_EXERCISE INSTRUCTIONS_
Work out how many lines of the records contain "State". Answer with the number and nothing else.

_SUPPLIED ENTRIES_

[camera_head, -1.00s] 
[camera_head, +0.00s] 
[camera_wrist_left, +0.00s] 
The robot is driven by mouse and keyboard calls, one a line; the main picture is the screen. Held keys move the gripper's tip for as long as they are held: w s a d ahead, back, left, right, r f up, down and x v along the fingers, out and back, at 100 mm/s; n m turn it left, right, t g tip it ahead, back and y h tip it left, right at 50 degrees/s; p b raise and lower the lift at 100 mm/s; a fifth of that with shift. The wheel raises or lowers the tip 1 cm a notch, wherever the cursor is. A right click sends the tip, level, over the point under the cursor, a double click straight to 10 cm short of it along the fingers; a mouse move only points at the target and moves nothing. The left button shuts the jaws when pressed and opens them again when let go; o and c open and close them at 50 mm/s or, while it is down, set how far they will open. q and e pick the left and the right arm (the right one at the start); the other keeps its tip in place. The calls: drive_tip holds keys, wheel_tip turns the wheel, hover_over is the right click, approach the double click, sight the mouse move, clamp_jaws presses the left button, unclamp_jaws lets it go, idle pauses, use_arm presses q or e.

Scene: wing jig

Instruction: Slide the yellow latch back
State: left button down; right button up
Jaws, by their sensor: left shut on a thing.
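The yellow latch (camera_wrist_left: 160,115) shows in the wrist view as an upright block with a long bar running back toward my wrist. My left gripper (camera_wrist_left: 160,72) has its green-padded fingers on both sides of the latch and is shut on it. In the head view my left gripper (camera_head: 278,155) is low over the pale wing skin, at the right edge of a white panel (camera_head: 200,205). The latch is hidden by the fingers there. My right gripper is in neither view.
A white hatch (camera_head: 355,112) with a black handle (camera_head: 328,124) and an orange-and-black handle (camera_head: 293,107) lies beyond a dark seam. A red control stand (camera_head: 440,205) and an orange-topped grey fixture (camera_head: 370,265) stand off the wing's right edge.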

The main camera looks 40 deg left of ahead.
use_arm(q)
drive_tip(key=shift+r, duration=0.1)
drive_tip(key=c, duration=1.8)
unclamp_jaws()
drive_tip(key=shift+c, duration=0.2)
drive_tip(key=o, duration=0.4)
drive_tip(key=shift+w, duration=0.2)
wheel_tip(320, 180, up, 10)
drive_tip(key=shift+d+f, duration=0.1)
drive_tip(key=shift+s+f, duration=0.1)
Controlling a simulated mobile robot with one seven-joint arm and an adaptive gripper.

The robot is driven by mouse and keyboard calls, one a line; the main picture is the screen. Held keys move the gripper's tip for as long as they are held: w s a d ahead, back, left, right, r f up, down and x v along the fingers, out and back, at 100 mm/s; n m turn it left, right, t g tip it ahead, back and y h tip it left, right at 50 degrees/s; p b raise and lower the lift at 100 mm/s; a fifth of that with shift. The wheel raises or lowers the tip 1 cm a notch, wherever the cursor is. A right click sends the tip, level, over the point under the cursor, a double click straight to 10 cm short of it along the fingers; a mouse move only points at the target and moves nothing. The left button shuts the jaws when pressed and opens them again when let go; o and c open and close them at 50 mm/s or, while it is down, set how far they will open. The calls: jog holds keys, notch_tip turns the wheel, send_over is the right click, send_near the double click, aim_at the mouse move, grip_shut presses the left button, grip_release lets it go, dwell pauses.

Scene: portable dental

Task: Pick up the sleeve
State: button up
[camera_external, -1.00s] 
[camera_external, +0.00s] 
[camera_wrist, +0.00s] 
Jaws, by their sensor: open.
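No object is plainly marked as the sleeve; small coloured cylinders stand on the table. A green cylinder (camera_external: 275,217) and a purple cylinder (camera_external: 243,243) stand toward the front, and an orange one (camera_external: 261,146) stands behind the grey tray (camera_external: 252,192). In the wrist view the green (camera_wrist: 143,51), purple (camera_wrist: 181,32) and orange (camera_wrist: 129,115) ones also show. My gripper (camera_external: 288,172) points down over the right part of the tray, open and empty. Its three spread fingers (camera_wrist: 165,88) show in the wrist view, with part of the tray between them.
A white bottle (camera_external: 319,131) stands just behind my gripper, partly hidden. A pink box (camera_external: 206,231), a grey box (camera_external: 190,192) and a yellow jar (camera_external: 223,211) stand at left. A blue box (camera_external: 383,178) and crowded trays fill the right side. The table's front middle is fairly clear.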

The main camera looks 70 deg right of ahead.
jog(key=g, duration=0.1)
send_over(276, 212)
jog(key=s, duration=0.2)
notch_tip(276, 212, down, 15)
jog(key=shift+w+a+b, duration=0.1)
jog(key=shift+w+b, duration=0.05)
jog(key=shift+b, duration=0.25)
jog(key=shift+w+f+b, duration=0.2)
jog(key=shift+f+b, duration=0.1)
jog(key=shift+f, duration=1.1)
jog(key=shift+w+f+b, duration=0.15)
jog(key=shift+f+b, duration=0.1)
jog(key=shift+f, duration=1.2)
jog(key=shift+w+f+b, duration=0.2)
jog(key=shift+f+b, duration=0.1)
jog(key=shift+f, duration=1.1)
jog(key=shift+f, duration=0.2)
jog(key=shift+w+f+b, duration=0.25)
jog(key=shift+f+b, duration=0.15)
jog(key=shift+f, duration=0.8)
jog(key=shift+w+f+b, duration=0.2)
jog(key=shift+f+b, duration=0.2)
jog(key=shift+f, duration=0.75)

_WRITTEN REPLY_
2